Stock-Based Compensation
Employee stock awards under the Company's compensation plans are accounted for in accordance with Accounting Principles Board Opinion No. 25 (“APB 25”), “Accounting for Stock Issued to Employees”, and related interpretations. The Company provides the disclosure requirements of Statement of Financial Accounting Standards No. 123, “Accounting for Stock-Based Compensation” (“SFAS 123”), and related interpretations. Stock-based awards to non-employees are accounted for under the provisions of SFAS 123 and the Company adopted the enhanced disclosure provisions of SFAS No. 148 “Accounting for Stock-Based Compensation- Transition and Disclosure,” an amendment of SFAS No. 123.
The Company measures compensation expense for its employee stock-based compensation using the intrinsic-value method. Under the intrinsic-value method of accounting for stock-based compensation, when the exercise price of options granted to employees is less than the estimated fair value of the underlying stock on the date of grant, deferred compensation is recognized and is amortized to compensation expense over the applicable vesting period.

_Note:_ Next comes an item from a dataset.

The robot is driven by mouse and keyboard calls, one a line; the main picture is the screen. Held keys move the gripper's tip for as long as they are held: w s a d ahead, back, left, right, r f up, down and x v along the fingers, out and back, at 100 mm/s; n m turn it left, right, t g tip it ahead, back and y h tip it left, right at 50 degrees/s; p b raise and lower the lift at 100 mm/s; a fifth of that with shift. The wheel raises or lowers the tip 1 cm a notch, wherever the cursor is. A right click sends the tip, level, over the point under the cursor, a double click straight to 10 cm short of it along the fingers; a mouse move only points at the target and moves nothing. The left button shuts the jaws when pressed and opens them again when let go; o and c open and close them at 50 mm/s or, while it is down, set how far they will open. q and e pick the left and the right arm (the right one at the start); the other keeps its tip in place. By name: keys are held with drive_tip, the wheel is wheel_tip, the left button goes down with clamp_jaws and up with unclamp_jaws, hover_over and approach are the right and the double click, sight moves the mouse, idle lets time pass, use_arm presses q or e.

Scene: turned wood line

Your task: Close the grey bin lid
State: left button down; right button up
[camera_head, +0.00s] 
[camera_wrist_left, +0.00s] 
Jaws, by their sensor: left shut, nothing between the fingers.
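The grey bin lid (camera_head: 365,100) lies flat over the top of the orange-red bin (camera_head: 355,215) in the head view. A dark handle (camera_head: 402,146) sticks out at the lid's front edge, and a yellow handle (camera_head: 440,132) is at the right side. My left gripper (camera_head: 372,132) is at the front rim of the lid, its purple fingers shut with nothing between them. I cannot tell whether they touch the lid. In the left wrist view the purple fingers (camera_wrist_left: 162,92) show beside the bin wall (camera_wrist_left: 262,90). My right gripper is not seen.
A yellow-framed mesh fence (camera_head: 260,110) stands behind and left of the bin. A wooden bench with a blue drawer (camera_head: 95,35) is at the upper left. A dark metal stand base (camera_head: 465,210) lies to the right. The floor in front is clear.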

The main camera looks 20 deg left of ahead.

The Company measures compensation expense for its non-employee stock-based compensation under the Financial Accounting Standards Board (FASB) Emerging Issues Task Force (EITF) Issue No. 96-18, “Accounting for Equity Instruments that are Issued to Other Than Employees for Acquiring, or in Conjunction with Selling, Goods or Services”. The fair value of the option issued is used to measure the transaction, as this is more reliable than the fair value of the services received. Fair value is measured as the value of the Company’s common stock on the date that the commitment for performance by the counterparty has been reached or the counterparty’s performance is complete. The fair value of the equity instrument is charged directly to compensation expense and additional paid-in capital.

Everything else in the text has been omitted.